= SOURCE EXCERPT =
•••••

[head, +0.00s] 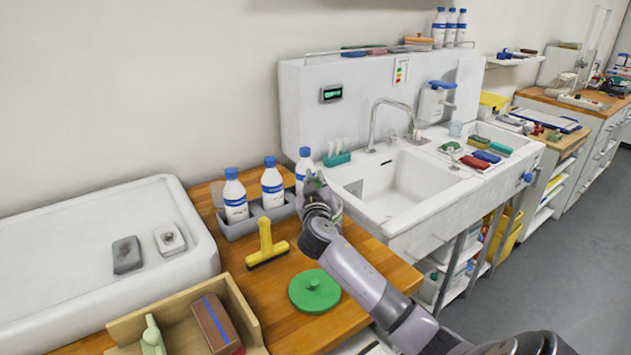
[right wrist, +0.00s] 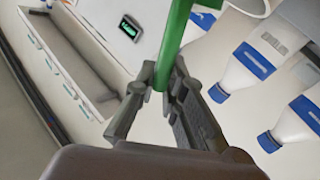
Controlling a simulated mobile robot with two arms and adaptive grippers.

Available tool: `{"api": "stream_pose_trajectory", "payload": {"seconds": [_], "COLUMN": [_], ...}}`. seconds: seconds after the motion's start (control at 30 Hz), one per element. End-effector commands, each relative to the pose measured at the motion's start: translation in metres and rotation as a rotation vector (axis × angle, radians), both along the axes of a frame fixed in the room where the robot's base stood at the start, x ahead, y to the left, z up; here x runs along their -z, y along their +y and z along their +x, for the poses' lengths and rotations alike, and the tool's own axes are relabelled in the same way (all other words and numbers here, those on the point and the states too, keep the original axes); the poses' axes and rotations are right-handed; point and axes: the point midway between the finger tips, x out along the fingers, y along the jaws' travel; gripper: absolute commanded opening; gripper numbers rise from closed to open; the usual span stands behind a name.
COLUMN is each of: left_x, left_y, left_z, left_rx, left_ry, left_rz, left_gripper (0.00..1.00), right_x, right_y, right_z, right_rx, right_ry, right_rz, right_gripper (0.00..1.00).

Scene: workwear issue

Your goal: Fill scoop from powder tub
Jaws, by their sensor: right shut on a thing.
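My right gripper (head: 316,180) is above the wooden counter, beside the sink and the bottles. In the right wrist view its fingers (right wrist: 168,92) are shut on a green handle (right wrist: 176,40), which runs up out of the picture. I take it for the scoop's handle; its bowl does not show. A round green lid (head: 314,291) with a knob lies on the counter, in front of the gripper. I cannot make out the powder tub for certain; a pale rounded rim (right wrist: 262,8) shows at the top of the right wrist view. My left gripper is not in view.
White bottles with blue caps (head: 235,198) stand in a grey rack (head: 240,229) left of the gripper. A yellow scraper (head: 268,253) lies in front. A wooden box (head: 250,318) is lower left, a white basin (head: 190,270) left, the sink (head: 395,185) right.

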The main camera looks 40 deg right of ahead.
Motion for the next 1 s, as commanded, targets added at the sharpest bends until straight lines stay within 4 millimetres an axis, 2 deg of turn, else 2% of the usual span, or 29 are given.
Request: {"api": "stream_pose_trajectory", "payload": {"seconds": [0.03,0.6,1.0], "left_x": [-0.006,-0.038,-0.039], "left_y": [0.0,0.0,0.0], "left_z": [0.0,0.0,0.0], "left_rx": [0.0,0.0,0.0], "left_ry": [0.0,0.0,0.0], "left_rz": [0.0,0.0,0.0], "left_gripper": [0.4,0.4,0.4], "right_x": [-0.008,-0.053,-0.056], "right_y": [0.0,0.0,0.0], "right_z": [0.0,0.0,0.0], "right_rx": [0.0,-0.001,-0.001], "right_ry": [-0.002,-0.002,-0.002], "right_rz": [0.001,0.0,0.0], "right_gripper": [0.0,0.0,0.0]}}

•••••

= TASK INSTRUCTIONS =
Repeat the data exactly, excluding the pictures.

= OUTPUT OF THE EXERCISE =
[head, +0.00s] 
[right wrist, +0.00s] 
Controlling a simulated mobile robot with two arms and adaptive grippers.

Available tool: `{"api": "stream_pose_trajectory", "payload": {"seconds": [_], "COLUMN": [_], ...}}`. seconds: seconds after the motion's start (control at 30 Hz), one per element. End-effector commands, each relative to the pose measured at the motion's start: translation in metres and rotation as a rotation vector (axis × angle, radians), both along the axes of a frame fixed in the room where the robot's base stood at the start, x ahead, y to the left, z up; here x runs along their -z, y along their +y and z along their +x, for the poses' lengths and rotations alike, and the tool's own axes are relabelled in the same way (all other words and numbers here, those on the point and the states too, keep the original axes); the poses' axes and rotations are right-handed; point and axes: the point midway between the finger tips, x out along the fingers, y along the jaws' travel; gripper: absolute commanded opening; gripper numbers rise from closed to open; the usual span stands behind a name.
COLUMN is each of: left_x, left_y, left_z, left_rx, left_ry, left_rz, left_gripper (0.00..1.00), right_x, right_y, right_z, right_rx, right_ry, right_rz, right_gripper (0.00..1.00).

Scene: workwear issue

Your goal: Fill scoop from powder tub
Jaws, by their sensor: right shut on a thing.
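My right gripper (head: 316,180) is above the wooden counter, beside the sink and the bottles. In the right wrist view its fingers (right wrist: 168,92) are shut on a green handle (right wrist: 176,40), which runs up out of the picture. I take it for the scoop's handle; its bowl does not show. A round green lid (head: 314,291) with a knob lies on the counter, in front of the gripper. I cannot make out the powder tub for certain; a pale rounded rim (right wrist: 262,8) shows at the top of the right wrist view. My left gripper is not in view.
White bottles with blue caps (head: 235,198) stand in a grey rack (head: 240,229) left of the gripper. A yellow scraper (head: 268,253) lies in front. A wooden box (head: 250,318) is lower left, a white basin (head: 190,270) left, the sink (head: 395,185) right.

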The main camera looks 40 deg right of ahead.
Motion for the next 1 s, as commanded, targets added at the sharpest bends until straight lines stay within 4 millimetres an axis, 2 deg of turn, else 2% of the usual span, or 29 are given.
Request: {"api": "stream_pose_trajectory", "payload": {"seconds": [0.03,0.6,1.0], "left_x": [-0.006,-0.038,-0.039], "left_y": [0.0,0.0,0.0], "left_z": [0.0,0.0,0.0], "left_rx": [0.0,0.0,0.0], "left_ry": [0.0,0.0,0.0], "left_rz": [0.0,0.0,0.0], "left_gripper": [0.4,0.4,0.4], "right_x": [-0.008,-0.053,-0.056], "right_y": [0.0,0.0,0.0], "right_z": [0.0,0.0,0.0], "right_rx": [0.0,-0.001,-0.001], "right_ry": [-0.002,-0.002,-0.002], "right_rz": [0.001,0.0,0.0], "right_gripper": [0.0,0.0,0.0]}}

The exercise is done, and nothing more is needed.